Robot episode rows
++++
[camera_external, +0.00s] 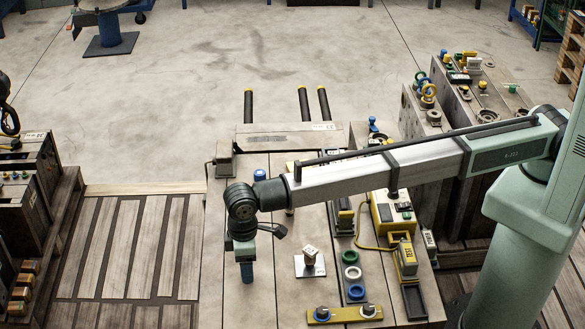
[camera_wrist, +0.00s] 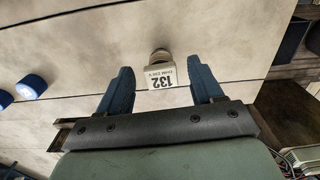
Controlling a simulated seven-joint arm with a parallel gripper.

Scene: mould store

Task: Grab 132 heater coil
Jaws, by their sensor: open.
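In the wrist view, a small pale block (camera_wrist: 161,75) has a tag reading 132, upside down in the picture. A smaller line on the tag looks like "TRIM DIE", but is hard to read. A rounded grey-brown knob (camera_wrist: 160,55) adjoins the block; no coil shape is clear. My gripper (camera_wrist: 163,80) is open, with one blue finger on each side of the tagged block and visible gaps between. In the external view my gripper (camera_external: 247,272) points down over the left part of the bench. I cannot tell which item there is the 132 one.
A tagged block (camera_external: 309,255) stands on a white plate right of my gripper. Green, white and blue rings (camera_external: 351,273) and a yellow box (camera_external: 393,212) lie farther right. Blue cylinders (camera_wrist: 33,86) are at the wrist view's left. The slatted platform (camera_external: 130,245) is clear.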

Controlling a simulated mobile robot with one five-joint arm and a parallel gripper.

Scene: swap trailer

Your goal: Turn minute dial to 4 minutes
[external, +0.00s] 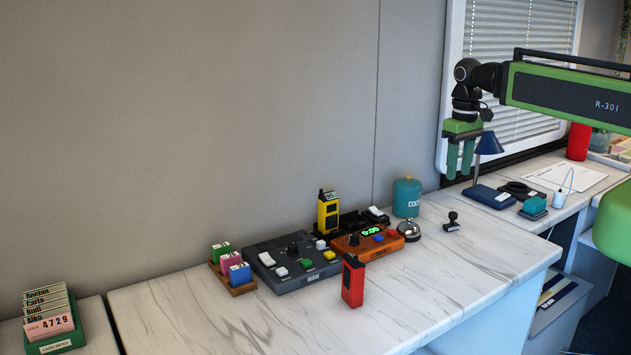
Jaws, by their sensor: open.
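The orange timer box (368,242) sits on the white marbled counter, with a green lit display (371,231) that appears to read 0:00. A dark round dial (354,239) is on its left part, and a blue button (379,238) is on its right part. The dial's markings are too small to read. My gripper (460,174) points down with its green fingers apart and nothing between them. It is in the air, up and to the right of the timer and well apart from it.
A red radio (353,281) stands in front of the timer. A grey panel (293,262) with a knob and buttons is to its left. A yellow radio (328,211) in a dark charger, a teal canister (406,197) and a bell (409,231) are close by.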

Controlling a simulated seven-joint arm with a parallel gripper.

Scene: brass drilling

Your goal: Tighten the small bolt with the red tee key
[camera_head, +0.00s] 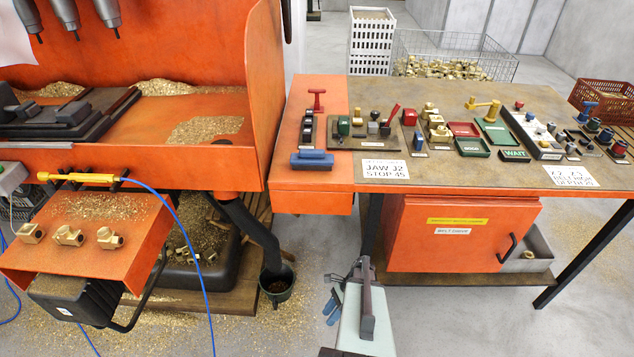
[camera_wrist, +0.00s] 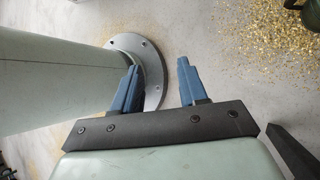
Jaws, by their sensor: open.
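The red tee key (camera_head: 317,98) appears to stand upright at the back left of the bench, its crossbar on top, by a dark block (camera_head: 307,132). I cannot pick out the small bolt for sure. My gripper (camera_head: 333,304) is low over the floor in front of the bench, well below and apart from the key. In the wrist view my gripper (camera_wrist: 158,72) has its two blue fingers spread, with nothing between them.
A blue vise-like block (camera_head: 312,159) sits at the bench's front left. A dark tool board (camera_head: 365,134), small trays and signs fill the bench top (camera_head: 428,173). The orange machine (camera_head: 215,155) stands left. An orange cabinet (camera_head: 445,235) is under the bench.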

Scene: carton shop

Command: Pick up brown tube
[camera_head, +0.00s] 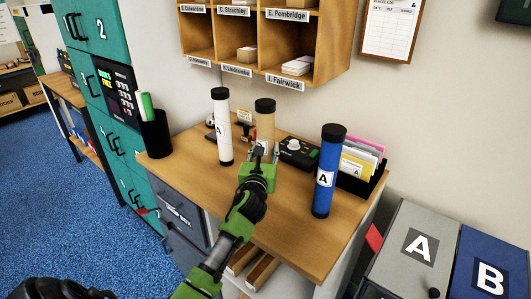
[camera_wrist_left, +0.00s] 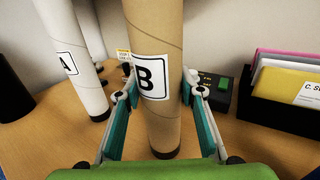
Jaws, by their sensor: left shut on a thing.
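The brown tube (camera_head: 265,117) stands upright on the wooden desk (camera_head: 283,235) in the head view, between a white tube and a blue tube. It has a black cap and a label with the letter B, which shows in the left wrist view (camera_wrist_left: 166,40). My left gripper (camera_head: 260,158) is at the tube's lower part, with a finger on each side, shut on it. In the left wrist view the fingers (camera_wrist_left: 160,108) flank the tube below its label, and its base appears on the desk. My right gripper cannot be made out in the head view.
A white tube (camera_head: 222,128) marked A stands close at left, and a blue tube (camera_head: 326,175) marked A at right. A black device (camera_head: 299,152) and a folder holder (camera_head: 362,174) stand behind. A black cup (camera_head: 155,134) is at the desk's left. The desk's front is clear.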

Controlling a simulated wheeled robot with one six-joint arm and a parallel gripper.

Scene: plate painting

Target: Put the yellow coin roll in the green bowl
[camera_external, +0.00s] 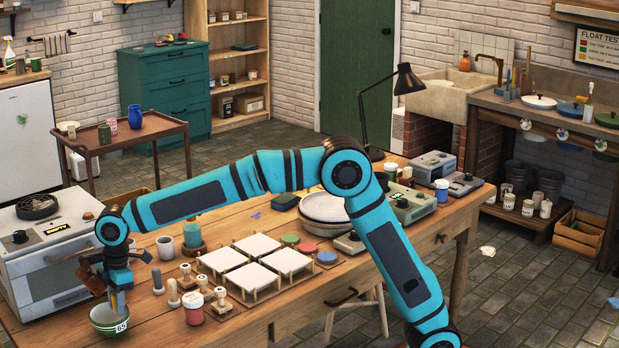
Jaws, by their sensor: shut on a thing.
++++
* _Task statement_
Pick out each line containing the string "joint" and copy it.

* _Response to this task_
Controlling a simulated seven-joint arm with a parallel gripper.
Controlling a simulated mobile robot with one five-joint arm and a parallel gripper.
Controlling a simulated seven-joint arm with a parallel gripper.
Controlling a simulated wheeled robot with one six-joint arm and a parallel gripper.

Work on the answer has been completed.